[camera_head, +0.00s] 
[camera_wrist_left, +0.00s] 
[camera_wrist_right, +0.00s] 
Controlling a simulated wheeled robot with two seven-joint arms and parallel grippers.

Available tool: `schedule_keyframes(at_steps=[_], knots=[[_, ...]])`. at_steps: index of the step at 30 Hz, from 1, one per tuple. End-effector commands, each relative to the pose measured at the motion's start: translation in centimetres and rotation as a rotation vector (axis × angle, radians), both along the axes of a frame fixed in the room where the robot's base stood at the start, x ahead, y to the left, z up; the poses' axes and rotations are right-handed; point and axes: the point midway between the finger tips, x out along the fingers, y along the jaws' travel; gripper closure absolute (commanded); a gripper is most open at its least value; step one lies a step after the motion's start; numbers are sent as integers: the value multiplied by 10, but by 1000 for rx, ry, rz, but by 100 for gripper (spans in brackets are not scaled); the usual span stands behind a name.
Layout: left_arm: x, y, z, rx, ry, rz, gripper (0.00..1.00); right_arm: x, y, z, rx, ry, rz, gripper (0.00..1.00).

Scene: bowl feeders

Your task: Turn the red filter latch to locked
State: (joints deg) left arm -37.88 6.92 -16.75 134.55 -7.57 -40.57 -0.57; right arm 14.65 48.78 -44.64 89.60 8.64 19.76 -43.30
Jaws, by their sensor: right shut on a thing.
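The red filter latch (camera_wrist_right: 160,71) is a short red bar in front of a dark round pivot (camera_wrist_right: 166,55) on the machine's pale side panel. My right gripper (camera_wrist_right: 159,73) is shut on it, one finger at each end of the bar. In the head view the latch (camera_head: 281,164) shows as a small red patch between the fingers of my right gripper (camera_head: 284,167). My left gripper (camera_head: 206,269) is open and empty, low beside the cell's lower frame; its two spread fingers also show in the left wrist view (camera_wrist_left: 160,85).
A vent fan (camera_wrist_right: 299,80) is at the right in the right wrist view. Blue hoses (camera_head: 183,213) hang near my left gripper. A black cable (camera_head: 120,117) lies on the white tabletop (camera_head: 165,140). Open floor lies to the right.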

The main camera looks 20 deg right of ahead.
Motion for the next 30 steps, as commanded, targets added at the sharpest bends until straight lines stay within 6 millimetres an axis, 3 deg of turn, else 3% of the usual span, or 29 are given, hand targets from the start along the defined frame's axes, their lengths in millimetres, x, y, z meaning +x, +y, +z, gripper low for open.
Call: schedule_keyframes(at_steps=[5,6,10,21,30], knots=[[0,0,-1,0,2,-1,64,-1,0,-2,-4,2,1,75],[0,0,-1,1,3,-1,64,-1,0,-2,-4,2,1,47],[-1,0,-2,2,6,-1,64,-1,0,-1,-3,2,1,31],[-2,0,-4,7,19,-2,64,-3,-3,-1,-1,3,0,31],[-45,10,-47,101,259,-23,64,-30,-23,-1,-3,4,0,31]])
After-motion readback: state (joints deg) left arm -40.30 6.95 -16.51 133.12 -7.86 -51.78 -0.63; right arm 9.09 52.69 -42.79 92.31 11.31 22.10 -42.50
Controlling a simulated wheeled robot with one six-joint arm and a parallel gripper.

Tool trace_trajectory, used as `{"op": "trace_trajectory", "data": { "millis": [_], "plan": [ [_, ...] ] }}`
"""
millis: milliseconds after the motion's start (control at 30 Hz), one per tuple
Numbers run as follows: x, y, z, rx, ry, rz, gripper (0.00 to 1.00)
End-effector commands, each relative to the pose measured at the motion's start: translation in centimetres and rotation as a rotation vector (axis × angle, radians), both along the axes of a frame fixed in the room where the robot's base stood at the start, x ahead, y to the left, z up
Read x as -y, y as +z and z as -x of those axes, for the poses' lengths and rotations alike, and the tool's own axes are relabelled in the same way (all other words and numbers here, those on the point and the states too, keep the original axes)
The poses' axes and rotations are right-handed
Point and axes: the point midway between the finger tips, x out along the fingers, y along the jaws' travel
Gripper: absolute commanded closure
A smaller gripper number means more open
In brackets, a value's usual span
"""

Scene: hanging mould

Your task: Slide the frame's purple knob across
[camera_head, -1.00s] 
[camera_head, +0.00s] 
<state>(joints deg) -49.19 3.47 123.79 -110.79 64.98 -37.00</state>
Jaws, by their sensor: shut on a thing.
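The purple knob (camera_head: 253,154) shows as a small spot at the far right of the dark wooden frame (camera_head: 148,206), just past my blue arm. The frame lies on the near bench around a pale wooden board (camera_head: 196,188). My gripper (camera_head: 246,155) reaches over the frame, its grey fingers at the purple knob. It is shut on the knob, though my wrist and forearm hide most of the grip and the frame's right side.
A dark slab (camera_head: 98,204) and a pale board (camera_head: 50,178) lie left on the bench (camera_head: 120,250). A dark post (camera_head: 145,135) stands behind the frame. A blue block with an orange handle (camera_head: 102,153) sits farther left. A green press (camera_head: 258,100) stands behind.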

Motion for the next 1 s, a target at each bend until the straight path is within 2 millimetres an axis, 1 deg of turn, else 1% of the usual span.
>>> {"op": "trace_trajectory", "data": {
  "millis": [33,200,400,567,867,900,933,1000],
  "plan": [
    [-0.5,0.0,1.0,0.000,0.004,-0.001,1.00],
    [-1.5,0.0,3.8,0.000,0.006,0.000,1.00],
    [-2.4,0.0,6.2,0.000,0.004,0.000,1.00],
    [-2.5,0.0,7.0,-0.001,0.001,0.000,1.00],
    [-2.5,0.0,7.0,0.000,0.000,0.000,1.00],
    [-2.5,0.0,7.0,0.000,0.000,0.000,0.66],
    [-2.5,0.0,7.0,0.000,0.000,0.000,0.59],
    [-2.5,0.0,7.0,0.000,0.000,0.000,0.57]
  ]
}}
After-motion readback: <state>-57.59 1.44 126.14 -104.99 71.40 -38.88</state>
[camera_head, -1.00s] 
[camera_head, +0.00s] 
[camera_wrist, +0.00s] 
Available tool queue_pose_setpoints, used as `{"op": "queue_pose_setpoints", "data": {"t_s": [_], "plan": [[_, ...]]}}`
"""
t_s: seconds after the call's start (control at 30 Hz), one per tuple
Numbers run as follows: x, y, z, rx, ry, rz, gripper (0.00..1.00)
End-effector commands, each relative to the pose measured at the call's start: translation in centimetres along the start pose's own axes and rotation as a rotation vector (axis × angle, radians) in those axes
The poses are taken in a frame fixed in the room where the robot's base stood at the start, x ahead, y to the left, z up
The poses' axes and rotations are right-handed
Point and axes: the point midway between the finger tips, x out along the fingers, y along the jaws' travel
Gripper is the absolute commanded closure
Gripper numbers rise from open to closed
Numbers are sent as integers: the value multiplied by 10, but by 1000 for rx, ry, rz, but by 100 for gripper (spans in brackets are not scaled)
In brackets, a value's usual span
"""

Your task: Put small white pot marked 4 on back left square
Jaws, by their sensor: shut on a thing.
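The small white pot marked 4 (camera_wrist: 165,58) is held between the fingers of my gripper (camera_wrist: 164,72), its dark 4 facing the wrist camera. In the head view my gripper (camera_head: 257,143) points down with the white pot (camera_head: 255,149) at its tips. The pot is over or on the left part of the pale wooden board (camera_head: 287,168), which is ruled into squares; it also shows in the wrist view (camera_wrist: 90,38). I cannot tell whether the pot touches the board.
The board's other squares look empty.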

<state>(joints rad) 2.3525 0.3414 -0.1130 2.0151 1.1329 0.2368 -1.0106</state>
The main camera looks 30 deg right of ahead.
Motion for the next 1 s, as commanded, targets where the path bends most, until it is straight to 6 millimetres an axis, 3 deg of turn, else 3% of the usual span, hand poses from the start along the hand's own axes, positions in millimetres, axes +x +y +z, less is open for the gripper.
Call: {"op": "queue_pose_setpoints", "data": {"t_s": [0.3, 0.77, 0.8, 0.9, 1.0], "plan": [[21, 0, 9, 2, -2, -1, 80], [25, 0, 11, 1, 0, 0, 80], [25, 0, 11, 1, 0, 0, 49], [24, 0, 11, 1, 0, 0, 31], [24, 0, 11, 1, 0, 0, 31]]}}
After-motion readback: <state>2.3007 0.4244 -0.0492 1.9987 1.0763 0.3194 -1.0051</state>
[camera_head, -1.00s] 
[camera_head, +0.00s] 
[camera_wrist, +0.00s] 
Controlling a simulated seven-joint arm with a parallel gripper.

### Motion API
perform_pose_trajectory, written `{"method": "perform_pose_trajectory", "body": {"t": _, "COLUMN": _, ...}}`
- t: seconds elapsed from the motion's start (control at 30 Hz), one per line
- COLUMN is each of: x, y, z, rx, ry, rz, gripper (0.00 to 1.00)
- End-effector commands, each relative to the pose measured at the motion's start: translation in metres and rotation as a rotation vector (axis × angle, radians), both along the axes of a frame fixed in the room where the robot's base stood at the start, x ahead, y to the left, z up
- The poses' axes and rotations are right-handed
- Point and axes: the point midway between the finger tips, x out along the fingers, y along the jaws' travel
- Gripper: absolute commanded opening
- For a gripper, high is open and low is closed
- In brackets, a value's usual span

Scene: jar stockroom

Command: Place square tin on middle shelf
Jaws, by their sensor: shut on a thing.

□ □ □ □

* _TASK DIRECTIONS_: Every line of the listing that holds "wheeled" should be found and copied.

* _EXPECTED ANSWER_:
Controlling a simulated wheeled robot with two seven-joint arms and parallel grippers.
Controlling a simulated wheeled robot with one six-joint arm and a parallel gripper.

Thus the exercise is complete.